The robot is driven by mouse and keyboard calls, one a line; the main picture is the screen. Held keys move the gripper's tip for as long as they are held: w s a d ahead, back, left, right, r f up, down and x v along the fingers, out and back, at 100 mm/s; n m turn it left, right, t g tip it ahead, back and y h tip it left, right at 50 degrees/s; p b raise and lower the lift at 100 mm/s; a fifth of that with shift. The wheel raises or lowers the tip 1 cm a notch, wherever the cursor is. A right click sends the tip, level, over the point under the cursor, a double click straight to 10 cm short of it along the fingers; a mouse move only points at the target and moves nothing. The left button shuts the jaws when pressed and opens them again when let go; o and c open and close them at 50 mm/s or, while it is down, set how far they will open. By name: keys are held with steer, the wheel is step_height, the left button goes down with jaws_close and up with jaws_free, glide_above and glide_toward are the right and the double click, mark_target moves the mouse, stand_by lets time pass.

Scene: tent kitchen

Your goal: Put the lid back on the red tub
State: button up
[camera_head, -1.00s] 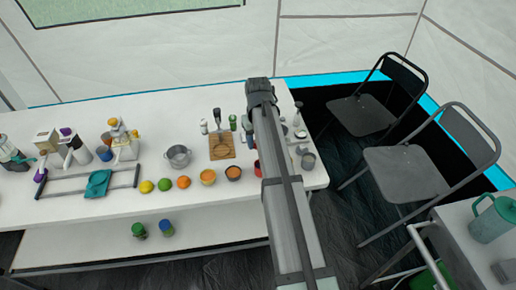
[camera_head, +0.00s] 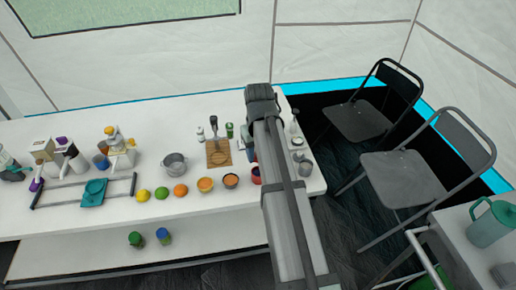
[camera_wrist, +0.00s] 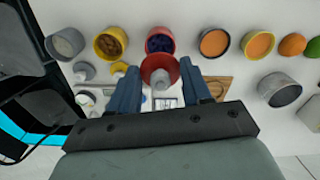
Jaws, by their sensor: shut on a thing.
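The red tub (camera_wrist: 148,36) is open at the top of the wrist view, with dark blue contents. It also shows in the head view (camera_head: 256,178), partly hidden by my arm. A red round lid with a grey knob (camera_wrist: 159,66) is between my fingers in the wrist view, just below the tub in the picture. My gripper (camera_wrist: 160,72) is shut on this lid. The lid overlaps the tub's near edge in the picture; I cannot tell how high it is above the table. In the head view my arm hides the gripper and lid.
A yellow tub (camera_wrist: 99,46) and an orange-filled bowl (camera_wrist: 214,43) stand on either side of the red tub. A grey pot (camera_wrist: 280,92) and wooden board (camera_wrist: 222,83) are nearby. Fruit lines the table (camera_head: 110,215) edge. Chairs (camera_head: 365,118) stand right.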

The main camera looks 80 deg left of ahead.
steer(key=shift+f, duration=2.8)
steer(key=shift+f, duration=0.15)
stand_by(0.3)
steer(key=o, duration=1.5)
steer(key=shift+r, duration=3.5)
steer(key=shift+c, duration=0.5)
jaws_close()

++++++

The task |
In the listing above, find the line with "Scene: tent kitchen" and the line with "[camera_wrist, +0.00s]". Copy both of them and every line between, exactly, but not the pictures.

Solution to this problem |
Scene: tent kitchen

Your goal: Put the lid back on the red tub
State: button up
[camera_head, -1.00s] 
[camera_head, +0.00s] 
[camera_wrist, +0.00s] 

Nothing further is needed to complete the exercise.